Nel precedente articolo si è parlato di quali sono i rischi di un utilizzo non corretto degli aeromobili a pilotaggio remoto per la pubblica incolumità intesa come possibilità di arrecare sia direttamente danni alle persone sia indirettamente nei confronti di veicoli/velivoli, strutture pubbliche civili e militari, et similia.
Si è concluso argomentando che non è sufficiente stabilire delle regole senza sapere con certezza chi le fa rispettare (normalmente una legge stabilisce termini, regole, sanzioni e chi è deputato ad irrogarle) o quali sono le regole di ingaggio (un poliziotto che vede un drone sorvolare un’area deve sapere a priori se il drone è autorizzato? E’ autorizzato ad utilizzare l’arma per annientare il velivolo[1]? Deve chiamare l’aeronautica militare? etc).
Si è andati oltre: i droni possono essere facilmente utilizzati per incettare informazioni sul territorio (immagini e video di luoghi di culto, veicoli o caserme militari, case circondariali, etc) da trasmettere all’insaputa del pilota a chicchessia oppure per porre in essere attività illecite come trasportare sostanze stupefacenti, esplosivo, carburante o, peggio, provocare attentati terroristici.
L’approfondimento, questa volta, viene rivolto a due aspetti: come vola un drone e come stabilire se il software che controlla un drone è sicuro.
La maggior parte dei droni in commercio sono controllati attraverso software:
L’interazione tra questi tre elementi permette il “pieno” controllo del drone.
Il primo problema che si pone afferisce alle possibili intrusioni esterne in questo sistema. Molti droni utilizzano, infatti, come frequenza di controllo device/radio comando, la 2.4 Ghz, che è la stessa frequenza utilizzata spesso per la WiFi domestica[2]. L’encryption WPA2 ed il service set identifier (SSID), ovverosia il nome della rete wifi generata dal radiocomando, è spesso facilmente riconoscibile ai più come un drone.
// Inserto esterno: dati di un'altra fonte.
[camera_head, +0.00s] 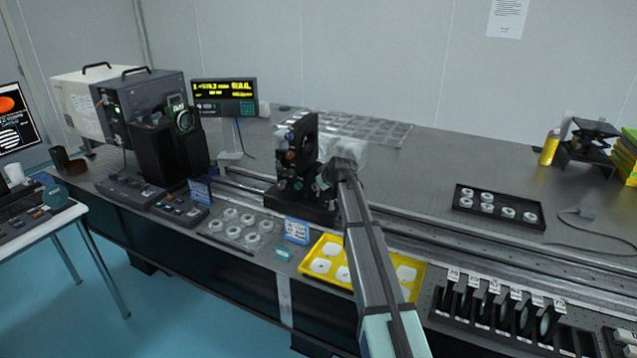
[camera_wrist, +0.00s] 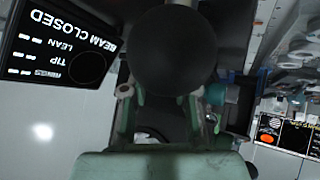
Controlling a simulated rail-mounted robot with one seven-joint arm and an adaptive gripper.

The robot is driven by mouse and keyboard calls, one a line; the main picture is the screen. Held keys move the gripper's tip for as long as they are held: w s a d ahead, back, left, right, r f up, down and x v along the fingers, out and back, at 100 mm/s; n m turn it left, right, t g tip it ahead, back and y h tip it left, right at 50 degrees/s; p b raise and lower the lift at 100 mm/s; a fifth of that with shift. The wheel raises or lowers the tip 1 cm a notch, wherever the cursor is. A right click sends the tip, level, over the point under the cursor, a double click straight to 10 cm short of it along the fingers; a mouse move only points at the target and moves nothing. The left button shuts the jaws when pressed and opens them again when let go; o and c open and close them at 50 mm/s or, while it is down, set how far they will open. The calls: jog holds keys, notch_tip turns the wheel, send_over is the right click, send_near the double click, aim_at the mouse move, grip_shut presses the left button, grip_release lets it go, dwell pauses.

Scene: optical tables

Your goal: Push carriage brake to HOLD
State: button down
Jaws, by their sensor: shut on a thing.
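The carriage (camera_head: 318,211) is a black base on the rail near the middle of the head view, with a dark upright mount (camera_head: 298,145) on it. My gripper (camera_head: 338,172) is at the right side of this mount. In the wrist view my gripper (camera_wrist: 160,105) is shut on a black round knob (camera_wrist: 172,50), which fills the upper middle. I cannot tell from its shape whether the knob belongs to the carriage brake. No HOLD mark is readable, and my arm and gripper hide part of the carriage's right side.
A yellow tray (camera_head: 420,289) with white pieces lies beneath my arm. A clear tray (camera_head: 213,229) of round parts is at left. A rack of lenses (camera_head: 500,312) stands at right. A screen (camera_wrist: 65,50) reads BEAM CLOSED. The rail (camera_head: 480,243) right of my arm is clear.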

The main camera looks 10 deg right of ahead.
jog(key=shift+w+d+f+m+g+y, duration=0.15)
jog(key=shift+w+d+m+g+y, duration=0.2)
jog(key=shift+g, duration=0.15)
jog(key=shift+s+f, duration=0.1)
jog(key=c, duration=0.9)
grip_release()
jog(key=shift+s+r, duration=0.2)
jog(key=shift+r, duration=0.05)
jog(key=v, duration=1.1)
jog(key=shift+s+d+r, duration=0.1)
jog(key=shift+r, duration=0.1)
La password, altresì, è quasi sempre la medesima di default, tutti elementi (leggasi vulnerabilità), questi, che lasciano presagire che con qualche nmap e un po’ di (buon!) reverse engineering l’intrusione sia facile e silente[3].
Altra problematica afferisce all’utilizzo della rete internet da parte del device. Ne è esempio principale la cartografia. Il pilota del drone, infatti, può utilizzare diverse funzionalità che gli permettono il volo su punti fissi o semplicemente di vedere la posizione geografica del drone in modalità live.
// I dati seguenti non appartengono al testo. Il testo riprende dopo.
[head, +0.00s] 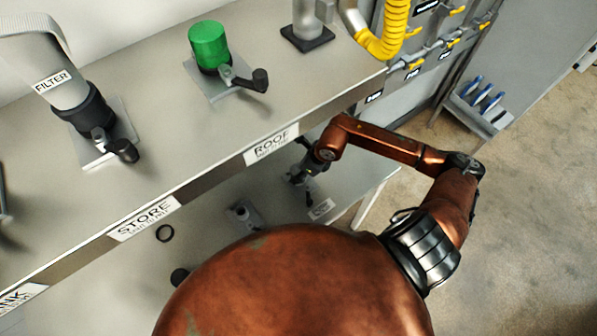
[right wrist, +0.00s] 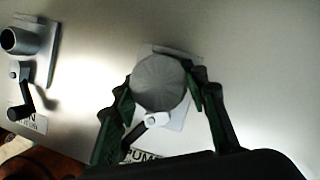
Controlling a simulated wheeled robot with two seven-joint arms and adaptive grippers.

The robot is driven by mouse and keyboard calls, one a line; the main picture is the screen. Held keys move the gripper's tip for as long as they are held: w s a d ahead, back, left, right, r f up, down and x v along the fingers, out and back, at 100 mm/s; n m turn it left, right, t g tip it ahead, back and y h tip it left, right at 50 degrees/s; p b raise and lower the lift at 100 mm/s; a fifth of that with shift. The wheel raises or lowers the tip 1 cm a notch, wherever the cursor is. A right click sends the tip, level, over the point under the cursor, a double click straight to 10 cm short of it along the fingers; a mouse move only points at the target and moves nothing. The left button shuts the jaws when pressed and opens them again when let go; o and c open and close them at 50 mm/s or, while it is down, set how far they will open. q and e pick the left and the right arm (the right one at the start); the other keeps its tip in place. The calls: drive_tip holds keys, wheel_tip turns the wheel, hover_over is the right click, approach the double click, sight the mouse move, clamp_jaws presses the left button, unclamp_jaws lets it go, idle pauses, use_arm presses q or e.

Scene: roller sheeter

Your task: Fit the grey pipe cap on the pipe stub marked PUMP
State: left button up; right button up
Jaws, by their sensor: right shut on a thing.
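The grey pipe cap (right wrist: 158,84) is a round, ribbed disc in the middle of the right wrist view. My right gripper (right wrist: 160,78) is shut on it, with one dark green finger on each side. Behind the cap is a light mounting plate (right wrist: 178,122) with a lever and a partly hidden label reading PUM (right wrist: 142,155). The cap hides the pipe stub there, so I cannot tell whether it is seated on it or above it. In the head view my right gripper (head: 308,166) is below the shelf edge, small and dark. My left gripper is not in view.
Another open stub (right wrist: 18,41) with a black lever stands at the left in the right wrist view. In the head view the upper shelf edge (head: 210,187) overhangs the lower surface. A green cap (head: 208,44) and the FILTER pipe (head: 55,75) stand on the shelf.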

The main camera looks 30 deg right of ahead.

Normalmente questa possibilità è data se lo smartphone o il tablet sono connessi alla rete internet. E’ facile pensare, quindi, che la possibilità per l’applicazione device di connettersi alla rete internet possa tranquillamente permettere, seppure potenzialmente, la trasmissione di immagini, video, suoni a soggetti “terzi” rispetto alle operazioni di volo. Tutto questo, evidentemente, all’insaputa del pilota che non rileverebbe alcun’anomalia e potrebbe essere, invece, artefice a titolo di concorso in attività illecite di natura penale o, peggio, terroristica.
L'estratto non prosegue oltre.